In 2018, the Government of Canada committed to reducing poverty through what they called the “Opportunity for All – Canada’s First Poverty Reduction Strategy.” The first report on “Canada’s progress” was tabled in parliament yesterday by Ahmed Hussen the Minister of Families, Children and Social Development – but what did Canada commit to in their poverty reduction strategy?
The Government of Canada’s Poverty Reduction Strategy says that the reduction strategies goals are in-line with United Nations Sustainable Development Goals:
“Opportunity for All offers a bold vision for Canada as a world leader in the eradication of poverty, with progress validated in terms of its alignment with the United Nations Sustainable Development Goal of ending poverty.“
This makes sense as point number 1.3 in the SDGs first goal (End poverty in all its forms everywhere) says that we should “Implement nationally appropriate social protection systems and measures for all, including floors, and by 2030 achieve substantial coverage of the poor and the vulnerable.” On that note, a Liberal MP just introduced Bill C-273 which calls for a guaranteed income or UBI.
According to the recent news release from Employment and Social Development Canada, the Government of Canada says that the “Poverty Reduction Strategy included concrete poverty reduction targets and established Canada’s Official Poverty Line to measure poverty and track progress toward the targets.” It also created a National Advisory Council on Poverty which is will submit an annual report on the progress achieved toward the Government’s poverty reduction goals.
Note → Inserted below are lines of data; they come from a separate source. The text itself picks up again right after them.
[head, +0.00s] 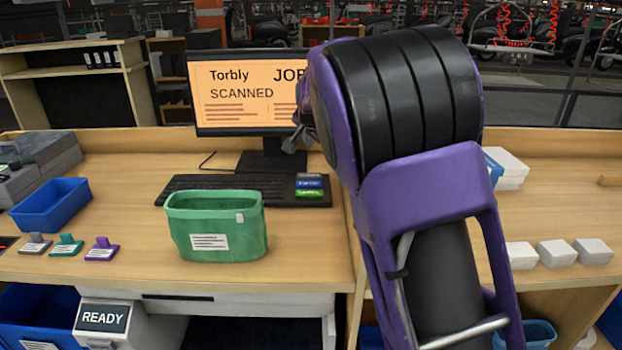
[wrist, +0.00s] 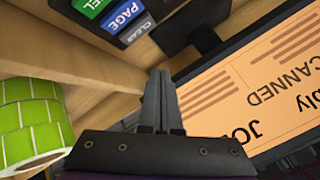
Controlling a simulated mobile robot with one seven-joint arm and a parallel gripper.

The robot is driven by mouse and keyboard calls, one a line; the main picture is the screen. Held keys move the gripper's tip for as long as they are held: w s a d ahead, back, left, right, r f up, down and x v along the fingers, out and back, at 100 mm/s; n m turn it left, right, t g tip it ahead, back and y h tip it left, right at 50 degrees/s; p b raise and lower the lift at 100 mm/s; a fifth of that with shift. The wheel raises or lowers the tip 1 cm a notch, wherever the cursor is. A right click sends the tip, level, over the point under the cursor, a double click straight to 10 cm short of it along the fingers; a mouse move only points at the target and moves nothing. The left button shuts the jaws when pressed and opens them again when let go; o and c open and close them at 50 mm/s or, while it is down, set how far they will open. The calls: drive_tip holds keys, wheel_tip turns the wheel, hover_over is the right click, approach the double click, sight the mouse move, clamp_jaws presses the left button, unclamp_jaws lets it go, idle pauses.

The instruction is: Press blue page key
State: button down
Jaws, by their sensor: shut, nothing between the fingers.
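The blue page key (head: 309,184) is on the right end of the black keyboard (head: 230,188), between a green key (head: 309,193) and a grey key marked CLEAR. In the wrist view the blue page key (wrist: 125,17) is at the top, upside down, with the green key (wrist: 90,5) to its left and the CLEAR key (wrist: 138,30) below right. My gripper (wrist: 160,73) is shut and empty, its tips apart from the keys. In the head view my gripper (head: 291,145) shows in front of the monitor, above the keys, partly hidden by my purple arm.
The monitor (head: 250,130) stands behind the keyboard and fills the right of the wrist view. A green bin (head: 215,225) stands in front of the keyboard. White boxes (head: 556,253) lie to the right.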

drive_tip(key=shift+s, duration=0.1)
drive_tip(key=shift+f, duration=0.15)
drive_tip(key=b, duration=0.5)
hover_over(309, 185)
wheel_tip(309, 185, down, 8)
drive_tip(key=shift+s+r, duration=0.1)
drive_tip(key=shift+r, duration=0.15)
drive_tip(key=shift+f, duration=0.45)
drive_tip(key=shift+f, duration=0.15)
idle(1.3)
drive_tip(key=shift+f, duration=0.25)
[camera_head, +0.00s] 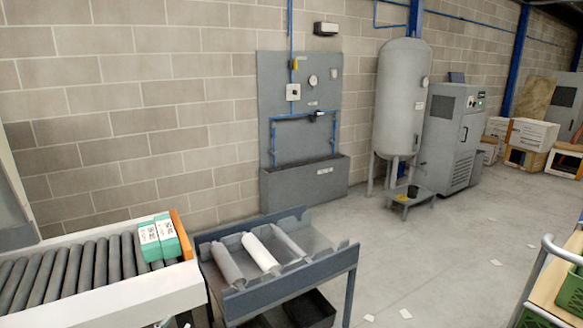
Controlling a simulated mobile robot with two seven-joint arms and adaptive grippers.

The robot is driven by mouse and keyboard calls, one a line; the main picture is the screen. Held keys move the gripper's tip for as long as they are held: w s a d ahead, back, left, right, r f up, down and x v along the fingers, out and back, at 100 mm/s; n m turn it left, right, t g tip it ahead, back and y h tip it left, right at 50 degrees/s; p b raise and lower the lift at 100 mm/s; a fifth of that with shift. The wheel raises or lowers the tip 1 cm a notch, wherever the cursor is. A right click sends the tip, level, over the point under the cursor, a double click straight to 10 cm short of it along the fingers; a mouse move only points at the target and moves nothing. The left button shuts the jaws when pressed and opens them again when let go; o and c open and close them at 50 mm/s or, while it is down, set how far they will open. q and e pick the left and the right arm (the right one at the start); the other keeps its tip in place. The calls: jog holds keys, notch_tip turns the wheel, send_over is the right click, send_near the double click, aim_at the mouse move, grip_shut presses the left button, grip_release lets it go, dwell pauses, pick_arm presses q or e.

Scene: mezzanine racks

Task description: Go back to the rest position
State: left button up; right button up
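Neither of my grippers shows in the head view, and no part of my arms can be made out. The task names no object to handle. The view looks over a roller conveyor (92,303) and a dark blue-grey stand (290,285) towards a block wall.
Teal-and-white boxes (158,239) sit at the conveyor's right end. The stand bears a white roller (260,252) between two grey ones. A trolley (548,270) with green crates (572,292) is at the right edge. Open floor (440,250), with scattered paper scraps, lies between stand and trolley.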

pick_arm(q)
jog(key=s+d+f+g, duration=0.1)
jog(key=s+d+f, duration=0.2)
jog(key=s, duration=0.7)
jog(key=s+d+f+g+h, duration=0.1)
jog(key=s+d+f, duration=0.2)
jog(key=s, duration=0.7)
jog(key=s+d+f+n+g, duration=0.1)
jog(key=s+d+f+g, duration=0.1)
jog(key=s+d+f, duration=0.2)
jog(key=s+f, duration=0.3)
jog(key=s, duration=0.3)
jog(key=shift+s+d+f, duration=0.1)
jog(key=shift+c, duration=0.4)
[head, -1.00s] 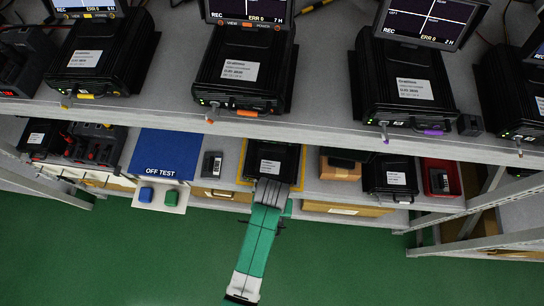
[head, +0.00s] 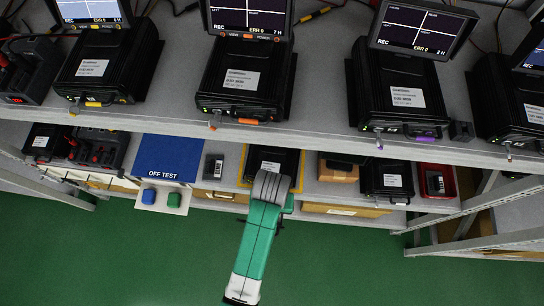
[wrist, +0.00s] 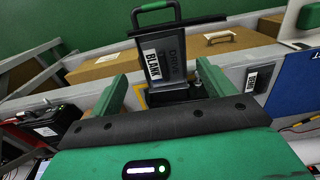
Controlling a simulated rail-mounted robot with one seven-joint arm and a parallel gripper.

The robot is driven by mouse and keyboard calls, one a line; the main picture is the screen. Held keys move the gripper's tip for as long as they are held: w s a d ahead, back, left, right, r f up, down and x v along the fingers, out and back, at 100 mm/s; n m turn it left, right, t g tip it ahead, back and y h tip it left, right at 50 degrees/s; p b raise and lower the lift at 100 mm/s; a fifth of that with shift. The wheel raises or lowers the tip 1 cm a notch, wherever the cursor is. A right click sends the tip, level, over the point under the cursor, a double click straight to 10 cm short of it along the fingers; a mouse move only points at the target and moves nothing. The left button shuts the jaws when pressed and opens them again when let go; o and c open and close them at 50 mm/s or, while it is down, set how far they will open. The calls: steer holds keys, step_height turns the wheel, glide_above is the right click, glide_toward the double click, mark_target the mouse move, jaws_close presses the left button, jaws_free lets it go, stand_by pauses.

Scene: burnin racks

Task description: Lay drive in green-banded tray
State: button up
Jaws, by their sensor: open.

The Government of Canada was more than content to outline their perceived achievements in the report – they had an entire chapter dedicated to them. They tell us they have made a “number of commitments that will help reach its poverty reduction targets.”
The Trudeau government considers the Canada Child Benefit, the guaranteed income supplement, their National Housing Strategy, Indigenous housing efforts and transportation investments in public transit all examples of their commitment to poverty reduction targets.
Prime Minister Trudeau’s government says they’re “continuing to invest in affordable housing; carrying out a campaign to create jobs; supporting initiatives to improve food security, and planning to bring forward a new benefit and employment strategy for Canadians with disabilities.”
The Government of Canada reasons that “through programs like the Canada Child Benefit “367,000 children have been lifted out of poverty since 2015.” They conclude by saying that the Government of Canada is committed to continuing its poverty reduction efforts and that “this report will help to inform government policies, programs and service delivery.”
The Poverty Reduction Strategy targets a Poverty reduction of 50% by 2030. The Frasier Institute however takes issues with the Poverty Reduction Strategies definition of Poverty:
“As of the latest (2020) revision, the MBM line has increased substantially (due largely to higher deemed costs of shelter) so that families of four in most urban centres in Canada would have to have total incomes in excess of $60,000 to escape poverty. This, I suggest, is not a reasonable line for poverty. It bears no connection to the understanding of poverty that most people have (as cited in the paper), which relates to the lack of basic necessities, and bears no connection to the way journalists and politicians routinely describe people in poverty (hunger, material deprivation, suffering). It is predictable, however, that social justice activists are not satisfied with the level of the MBM and want more items included in the basket.”
The Frasier Institute continued by stating:
“It is predictable, however, that social justice activists are not satisfied with the level of the MBM and want more items included in the basket.”
The Frasier Institute argues that the framers of the MBM have chosen to focus on inclusion. They suggest that we focus on “real deprivation” and employ second measures as a goal for the poor. They say in their report “I believe that we should want to know how many of our fellow Canadians cannot cover their basic needs.”
Even if you believe this is the right move for Trudeau to make – you should make sure you’re holding him to account by advocating for an accurate assessment of “real poverty,” that is Canadians that cannot cover their basic needs.